The Knesset struck down by a 50-59 vote a declaration to legalize the Homesh Yeshiva along with some 70 West Bank outposts.
The declaration, which measures the Knesset’s political will, is symbolic, and has no immediate legislative value.
It had asked that Prime Minister Naftali Bennett “decisively prevent the evacuation of the Homesh Yeshiva, authorize it and to allow its students to study and live there.”
This particular vote comes amid an emotional plea by the family of terror victim Yehuda Dimentman, 25, for the government to authorize the yeshiva.
For over 15 years the seminary has existed illegally at the site of the former Homesh settlement, which was one of four in northern Samaria settlements destroyed in 2005 as part of the Disengagement plan.
Dimentman had been a student at the yeshiva. He was killed by Palestinian gunmen as he left the seminary last Thursday.
The Knesset declaration that was voted down stated that the evacuation of the yeshiva would be an additional act of injustice on top of the initial destruction of that community. Such a step, it said, “would be a prize to terror and a serious retreat from territory in the Land of Israel.”
The Dimentman family has warned that as soon as the seven-day mourning period is over, the IDF plans to permanently evacuate the yeshiva. The army has already set up a temporary base at the site. The yeshiva has also been warned that a special team has already been created in the Justice Ministry and within the security forces to plan and execute the evacuation, with a renewed emphasis on enforcing the Disengagement Law.
That law makes it illegal for Israeli citizens to be at the site of the four northern Samaria settlements.
Border Police briefly detained Homesh Yeshiva head Rabbi Elishama Cohen, but he was released after Samaria Council head Yossi Dagan intervened. Cohen is now expected to be questioned by police next week.
Some 100 rabbis issued a call on Wednesday for the government to prevent the destruction of the Homesh Yeshiva. A march is scheduled to the hilltop starting at about 1:30 p.m. from the nearby Shavei Shomron settlement where Dimentman lived.
Dimentman’s family, which includes parents, 11 siblings, a widow, Ethia, and a toddler son, David, have been sitting shiva in Mevaseret Zion.
They have asked every politician who has visited to authorize the yeshiva in Yehuda’s name and to allow for a settlement to be rebuilt there.
On Wednesday, the family personally spoke with Defense Minister Benny Gantz about authorizing the yeshiva, when he paid a shiva call.
MK Yuli Edelstein asked the Knesset for permission to reconvene the Homesh First Caucus, first created in the aftermath of the initial 2005 Disengagement to focus on rescinding the destruction of those four communities.
The Right would like to see all the reconstruction of both the four Samaria settlements and the 21 that were destroyed that summer in Gaza.
But given that the IDF pulled out of Gaza, it is only feasible to rebuild the four northern Samaria settlements.
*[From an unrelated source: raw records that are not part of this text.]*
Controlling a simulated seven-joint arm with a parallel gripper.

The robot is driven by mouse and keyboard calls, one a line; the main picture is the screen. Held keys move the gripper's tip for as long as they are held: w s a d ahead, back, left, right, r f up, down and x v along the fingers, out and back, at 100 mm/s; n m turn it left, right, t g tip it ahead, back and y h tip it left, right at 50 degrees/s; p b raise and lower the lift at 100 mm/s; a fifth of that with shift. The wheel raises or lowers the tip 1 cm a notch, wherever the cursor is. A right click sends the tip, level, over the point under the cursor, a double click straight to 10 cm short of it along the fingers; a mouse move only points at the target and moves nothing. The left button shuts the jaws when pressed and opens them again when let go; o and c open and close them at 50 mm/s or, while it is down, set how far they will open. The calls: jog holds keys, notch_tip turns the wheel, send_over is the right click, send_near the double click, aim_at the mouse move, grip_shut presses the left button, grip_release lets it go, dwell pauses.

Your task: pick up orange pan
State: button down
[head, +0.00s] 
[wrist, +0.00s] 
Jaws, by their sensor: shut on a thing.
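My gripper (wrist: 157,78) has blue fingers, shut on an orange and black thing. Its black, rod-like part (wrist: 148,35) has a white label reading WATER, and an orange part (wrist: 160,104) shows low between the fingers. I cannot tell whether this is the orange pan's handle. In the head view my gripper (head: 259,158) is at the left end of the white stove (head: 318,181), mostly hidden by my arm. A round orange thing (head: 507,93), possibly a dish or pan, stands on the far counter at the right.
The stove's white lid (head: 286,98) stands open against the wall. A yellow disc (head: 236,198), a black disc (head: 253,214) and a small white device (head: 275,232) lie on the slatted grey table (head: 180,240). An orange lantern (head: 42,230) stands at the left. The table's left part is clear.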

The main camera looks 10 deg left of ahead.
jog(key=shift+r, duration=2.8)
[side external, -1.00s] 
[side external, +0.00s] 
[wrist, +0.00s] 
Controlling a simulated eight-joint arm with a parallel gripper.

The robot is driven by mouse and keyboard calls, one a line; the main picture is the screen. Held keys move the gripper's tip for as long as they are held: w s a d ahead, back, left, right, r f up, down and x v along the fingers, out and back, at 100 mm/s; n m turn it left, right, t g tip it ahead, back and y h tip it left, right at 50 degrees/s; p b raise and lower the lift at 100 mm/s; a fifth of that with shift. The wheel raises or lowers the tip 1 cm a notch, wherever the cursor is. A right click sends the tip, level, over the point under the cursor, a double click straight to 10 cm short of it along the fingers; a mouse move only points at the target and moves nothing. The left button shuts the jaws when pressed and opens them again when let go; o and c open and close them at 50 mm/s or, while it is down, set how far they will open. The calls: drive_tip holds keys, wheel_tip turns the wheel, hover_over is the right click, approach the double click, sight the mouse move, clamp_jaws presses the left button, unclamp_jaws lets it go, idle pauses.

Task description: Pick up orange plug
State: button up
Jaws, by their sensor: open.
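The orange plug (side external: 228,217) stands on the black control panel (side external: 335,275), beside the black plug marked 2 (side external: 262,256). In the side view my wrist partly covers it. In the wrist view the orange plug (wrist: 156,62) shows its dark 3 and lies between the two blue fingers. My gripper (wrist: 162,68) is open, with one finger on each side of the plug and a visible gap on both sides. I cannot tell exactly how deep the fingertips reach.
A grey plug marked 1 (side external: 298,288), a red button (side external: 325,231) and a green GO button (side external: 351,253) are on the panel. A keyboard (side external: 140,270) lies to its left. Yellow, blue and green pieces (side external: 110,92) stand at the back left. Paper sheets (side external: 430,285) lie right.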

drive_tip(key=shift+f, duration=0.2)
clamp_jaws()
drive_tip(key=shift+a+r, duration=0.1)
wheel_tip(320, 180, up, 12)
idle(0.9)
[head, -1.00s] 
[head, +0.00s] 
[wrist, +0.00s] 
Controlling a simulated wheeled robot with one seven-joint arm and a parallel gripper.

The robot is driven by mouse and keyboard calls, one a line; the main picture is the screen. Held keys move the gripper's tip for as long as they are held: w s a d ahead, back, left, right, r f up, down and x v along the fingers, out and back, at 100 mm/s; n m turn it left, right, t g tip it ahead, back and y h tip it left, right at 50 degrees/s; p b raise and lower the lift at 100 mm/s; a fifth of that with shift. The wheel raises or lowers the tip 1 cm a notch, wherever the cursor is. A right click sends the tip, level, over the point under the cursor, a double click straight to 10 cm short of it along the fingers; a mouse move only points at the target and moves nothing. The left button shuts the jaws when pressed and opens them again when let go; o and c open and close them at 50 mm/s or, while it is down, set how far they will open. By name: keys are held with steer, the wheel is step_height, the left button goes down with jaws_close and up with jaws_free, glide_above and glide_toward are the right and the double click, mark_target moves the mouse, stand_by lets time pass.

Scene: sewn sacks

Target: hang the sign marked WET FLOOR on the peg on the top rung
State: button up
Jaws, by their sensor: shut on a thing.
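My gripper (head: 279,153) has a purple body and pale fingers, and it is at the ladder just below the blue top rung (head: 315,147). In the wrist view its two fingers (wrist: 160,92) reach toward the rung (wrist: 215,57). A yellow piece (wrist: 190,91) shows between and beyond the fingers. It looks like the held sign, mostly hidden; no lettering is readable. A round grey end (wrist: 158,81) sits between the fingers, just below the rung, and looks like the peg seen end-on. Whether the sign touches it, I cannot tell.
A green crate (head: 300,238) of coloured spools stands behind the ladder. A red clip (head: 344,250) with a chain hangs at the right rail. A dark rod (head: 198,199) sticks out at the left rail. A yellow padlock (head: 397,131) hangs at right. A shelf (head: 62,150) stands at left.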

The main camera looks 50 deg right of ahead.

The other three settlements – Sa-Nur, Gadim and Kadim – were built on state land.
Homesh, however, was built on private Palestinian property that belongs to the Palestinian village of Burqa. The High Court of Justice has upheld the rights of Palestinians to farm their land on that hilltop.
Homesh is not formally considered to be one of the 70 outposts, which the Right seeks separately to authorize. Bennett has supported the authorization of the outposts, but a number of parties in his coalition are opposed to the move.
The United States and the international community are also opposed to the legalization of outposts.